The Noblest Delight! Beyond the Golden Temple


Ah, the Golden Temple. A worthy site indeed. We were the only westerners among thousands of Sikhs, for whom a visit to this place, its 64 shrines, and a bath in the “pool of nectar,” is necessary at least once during their lifetime. My understanding of Sikhism is that it is a relatively open religion, somewhere between Islam and Hinduism, and we were at its holy of holies; quite an honor.

Check your shoes at the counter, tie the proper orange scarf around your head, wash your feet, and enter. The sun was low and the mood was calm as we walked among so many tightly-turbaned spirit seekers and their families. Live music — tabla drumming and singing, at a slow, steady pace — wafted across the water from the central golden shrine, but the line to enter was too long, so we sat and took it all in from afar.


The next morning, a train carried us across green plains of rice and maize fields, bathing water buffalo and honeycomb-shaped straw huts; then a bus took us into the hills. Streams and rivers began to run clearer, white and blue water crashing over granite boulders, saddled camels appeared on the sides of the road, as well as light-haired, pink-faced monkeys. I remembered a line from Dr. Stewart’s book about traveling in the Hindu Kush: “When I visited it the only caravans I saw ccnsisted of camels laden with deodar sleepers entering Pakistan.”

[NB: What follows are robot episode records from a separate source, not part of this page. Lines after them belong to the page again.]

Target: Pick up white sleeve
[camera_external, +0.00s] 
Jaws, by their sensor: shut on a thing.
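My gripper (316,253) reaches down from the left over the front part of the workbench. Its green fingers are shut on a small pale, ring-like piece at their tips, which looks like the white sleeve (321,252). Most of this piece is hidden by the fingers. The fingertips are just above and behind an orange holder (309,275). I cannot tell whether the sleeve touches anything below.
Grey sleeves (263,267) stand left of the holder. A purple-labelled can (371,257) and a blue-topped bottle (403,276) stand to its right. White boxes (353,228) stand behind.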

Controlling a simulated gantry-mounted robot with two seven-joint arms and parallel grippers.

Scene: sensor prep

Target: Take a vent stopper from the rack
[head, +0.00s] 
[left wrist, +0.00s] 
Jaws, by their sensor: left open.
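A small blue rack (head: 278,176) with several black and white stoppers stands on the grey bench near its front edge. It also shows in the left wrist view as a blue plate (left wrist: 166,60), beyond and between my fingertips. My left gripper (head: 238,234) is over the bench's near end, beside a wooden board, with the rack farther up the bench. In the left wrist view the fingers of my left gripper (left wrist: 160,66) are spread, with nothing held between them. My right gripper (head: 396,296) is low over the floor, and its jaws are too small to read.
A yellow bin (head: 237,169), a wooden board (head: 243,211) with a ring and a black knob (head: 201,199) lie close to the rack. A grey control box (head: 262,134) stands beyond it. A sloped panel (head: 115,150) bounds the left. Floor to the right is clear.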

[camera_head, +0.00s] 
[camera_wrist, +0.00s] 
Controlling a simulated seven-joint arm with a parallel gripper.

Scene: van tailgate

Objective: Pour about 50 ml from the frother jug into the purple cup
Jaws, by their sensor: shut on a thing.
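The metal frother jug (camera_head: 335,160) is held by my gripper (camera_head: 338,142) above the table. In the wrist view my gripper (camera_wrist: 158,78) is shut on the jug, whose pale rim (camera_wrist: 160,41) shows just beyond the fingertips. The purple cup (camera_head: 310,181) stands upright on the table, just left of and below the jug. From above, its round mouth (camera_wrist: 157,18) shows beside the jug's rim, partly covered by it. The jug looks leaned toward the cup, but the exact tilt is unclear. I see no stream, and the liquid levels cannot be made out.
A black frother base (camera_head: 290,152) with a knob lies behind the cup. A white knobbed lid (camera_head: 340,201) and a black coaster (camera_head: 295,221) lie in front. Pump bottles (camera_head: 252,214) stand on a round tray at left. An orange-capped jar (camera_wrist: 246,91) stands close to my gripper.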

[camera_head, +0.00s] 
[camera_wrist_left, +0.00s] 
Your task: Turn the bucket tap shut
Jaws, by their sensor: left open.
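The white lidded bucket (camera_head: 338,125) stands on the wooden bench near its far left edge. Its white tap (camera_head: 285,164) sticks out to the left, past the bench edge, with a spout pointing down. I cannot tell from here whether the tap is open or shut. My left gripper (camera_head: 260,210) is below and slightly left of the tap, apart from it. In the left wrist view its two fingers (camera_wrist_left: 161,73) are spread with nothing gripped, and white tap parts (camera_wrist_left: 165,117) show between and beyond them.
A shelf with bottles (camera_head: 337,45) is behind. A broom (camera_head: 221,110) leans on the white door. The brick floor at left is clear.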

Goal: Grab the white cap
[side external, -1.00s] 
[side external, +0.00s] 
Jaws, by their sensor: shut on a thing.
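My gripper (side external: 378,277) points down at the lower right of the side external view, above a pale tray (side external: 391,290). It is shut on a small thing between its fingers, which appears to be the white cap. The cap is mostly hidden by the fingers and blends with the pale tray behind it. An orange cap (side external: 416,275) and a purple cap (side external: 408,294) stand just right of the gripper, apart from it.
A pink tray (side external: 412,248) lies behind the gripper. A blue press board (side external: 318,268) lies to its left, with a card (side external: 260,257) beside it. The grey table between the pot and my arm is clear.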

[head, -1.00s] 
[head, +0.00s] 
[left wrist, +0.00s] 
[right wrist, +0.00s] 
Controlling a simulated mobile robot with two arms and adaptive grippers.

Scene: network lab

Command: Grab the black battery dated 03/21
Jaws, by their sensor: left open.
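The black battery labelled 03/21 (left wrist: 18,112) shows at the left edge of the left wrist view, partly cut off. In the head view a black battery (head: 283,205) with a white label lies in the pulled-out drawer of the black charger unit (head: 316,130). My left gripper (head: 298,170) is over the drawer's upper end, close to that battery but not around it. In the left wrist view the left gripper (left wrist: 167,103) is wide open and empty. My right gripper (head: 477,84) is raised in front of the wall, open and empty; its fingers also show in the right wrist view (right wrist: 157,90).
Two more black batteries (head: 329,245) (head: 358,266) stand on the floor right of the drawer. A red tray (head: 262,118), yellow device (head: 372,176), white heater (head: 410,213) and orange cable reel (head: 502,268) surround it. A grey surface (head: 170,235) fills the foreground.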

In fact, as we traveled north, drawn by our curiosity and need for cooler climes, we were following Dr. Stewart’s movements from over 90 years ago. And even though our contact with people who had actually known the man had dried up, it was a rich and wonderful piece of knowledge, this tangible pursuit of his journeys; I read his recollections to Tay as we bumped along the road, back into the Himalaya:

“I lived in Gordon College, Rawalpindi beginning in August 1911, but the region, which was most attractive to me as a young botanist was Kashmir. From the summer of 1912 to that of 1947 most of my vacations were spent collecting plants in some part of the Maharaja’s territories and I saw far more of them than he did and probably enjoyed them more. In the summers of 1912 and 1913 with small hiking parties my objective was plant collecting in Ladak (Western Tibet). Both summers we started at Rawalpindi and covered the first lap of our journey from Rawalpindi to Srinigar, on our ‘push’ bikes. I carried my vasculum on a strap across my back and would stop to collect the interesting things on the way and put them in a press at night.”

Where the young Ralph Stewart collected plants, we are collecting encounters, photographs, and stories. I would like to think that the spirit our ventures is the same — whether for science or history or simply for experience, this thrill does not wane over four measly generations. In fact, I’d like to think it is one of those things that has remained a constant since the beginning of human kind. Mark Twain seems to have thought so, and I leave you with his exclamations:

“What is it that confers the noblest delight? What is that which swells a man’s breast with pride above that which any other experience can bring to him? Discovery! . . . To do something, say something, see something, before anybody else — these are the things that confer a pleasure compared with which other pleasures are tame and commonplace, other ecstasies cheap and trivial.”